◆ **TO BE DONE**: For each line of the data below that holds "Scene", copy the line.

◆ **STORED DATA**:
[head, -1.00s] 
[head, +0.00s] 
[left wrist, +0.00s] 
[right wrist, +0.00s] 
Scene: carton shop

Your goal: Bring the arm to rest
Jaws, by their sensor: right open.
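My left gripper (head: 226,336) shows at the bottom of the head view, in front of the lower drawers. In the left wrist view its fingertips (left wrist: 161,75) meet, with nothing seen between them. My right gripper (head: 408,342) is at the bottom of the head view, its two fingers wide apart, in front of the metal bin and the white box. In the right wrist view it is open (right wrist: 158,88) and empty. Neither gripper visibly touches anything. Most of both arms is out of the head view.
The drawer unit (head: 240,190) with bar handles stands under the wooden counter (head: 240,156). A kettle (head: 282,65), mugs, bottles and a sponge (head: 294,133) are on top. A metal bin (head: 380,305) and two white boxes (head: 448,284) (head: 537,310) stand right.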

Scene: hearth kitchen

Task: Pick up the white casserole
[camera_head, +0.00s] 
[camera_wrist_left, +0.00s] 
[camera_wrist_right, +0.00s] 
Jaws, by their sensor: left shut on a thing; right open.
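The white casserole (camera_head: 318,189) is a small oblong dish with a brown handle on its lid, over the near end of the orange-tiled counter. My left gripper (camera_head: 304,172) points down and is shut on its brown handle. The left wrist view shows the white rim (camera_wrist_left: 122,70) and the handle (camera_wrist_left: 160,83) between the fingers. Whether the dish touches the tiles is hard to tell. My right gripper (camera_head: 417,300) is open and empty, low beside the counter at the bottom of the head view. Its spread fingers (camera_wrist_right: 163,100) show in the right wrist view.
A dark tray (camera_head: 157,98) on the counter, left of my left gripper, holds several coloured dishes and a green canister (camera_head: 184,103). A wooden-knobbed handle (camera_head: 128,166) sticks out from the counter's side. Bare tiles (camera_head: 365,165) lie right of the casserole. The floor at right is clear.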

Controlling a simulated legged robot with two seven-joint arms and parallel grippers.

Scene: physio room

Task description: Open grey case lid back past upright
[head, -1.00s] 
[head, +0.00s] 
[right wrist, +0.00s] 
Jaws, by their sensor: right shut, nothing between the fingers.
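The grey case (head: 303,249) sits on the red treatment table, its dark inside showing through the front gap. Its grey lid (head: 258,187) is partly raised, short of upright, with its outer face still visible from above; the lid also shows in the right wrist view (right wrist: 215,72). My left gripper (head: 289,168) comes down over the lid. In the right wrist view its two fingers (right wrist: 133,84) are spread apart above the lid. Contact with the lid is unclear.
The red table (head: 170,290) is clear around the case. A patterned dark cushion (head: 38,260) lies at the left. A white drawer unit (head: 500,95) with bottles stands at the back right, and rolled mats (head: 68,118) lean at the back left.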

* * *

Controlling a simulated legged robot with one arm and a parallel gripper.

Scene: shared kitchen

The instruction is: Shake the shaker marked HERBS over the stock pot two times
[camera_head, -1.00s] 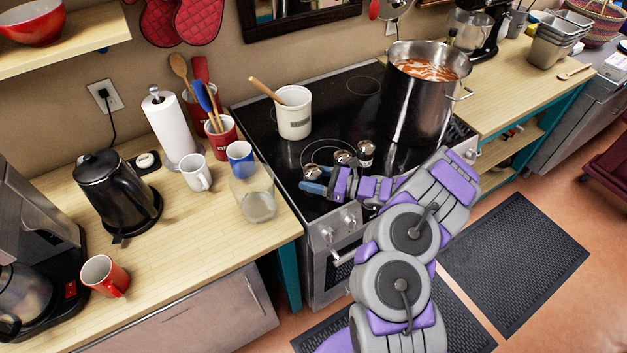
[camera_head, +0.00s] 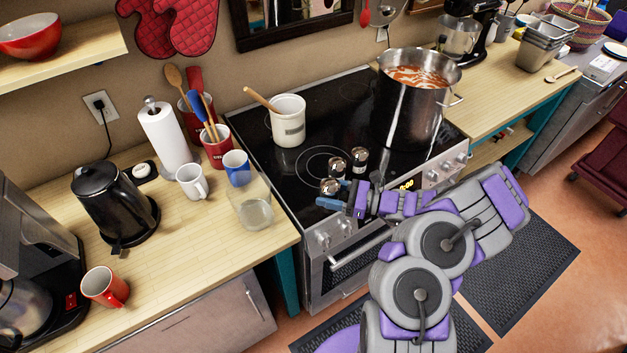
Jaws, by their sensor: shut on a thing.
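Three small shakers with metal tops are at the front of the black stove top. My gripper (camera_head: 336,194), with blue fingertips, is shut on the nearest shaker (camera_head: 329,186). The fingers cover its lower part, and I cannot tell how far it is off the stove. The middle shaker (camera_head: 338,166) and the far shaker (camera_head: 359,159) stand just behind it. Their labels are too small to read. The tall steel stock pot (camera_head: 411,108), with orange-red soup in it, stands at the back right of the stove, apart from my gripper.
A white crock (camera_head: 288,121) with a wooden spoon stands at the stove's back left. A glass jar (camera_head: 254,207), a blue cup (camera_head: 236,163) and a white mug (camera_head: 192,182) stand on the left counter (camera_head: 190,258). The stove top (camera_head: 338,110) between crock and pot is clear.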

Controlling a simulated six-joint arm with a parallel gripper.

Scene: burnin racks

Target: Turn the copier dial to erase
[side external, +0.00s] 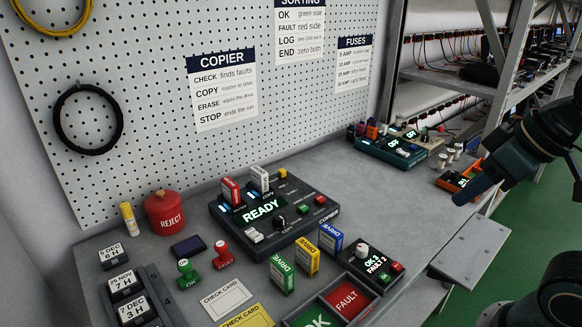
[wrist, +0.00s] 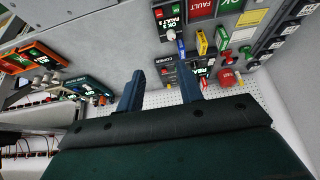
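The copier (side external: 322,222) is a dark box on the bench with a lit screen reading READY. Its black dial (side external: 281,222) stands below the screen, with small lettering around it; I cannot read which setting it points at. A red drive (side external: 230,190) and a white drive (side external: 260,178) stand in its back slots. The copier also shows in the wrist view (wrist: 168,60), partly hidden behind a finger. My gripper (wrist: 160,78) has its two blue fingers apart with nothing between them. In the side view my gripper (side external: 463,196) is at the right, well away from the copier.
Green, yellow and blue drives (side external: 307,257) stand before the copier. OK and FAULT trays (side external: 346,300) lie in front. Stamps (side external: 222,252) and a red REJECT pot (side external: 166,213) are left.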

◆ **RESPONSE**:
Scene: carton shop
Scene: hearth kitchen
Scene: physio room
Scene: shared kitchen
Scene: burnin racks

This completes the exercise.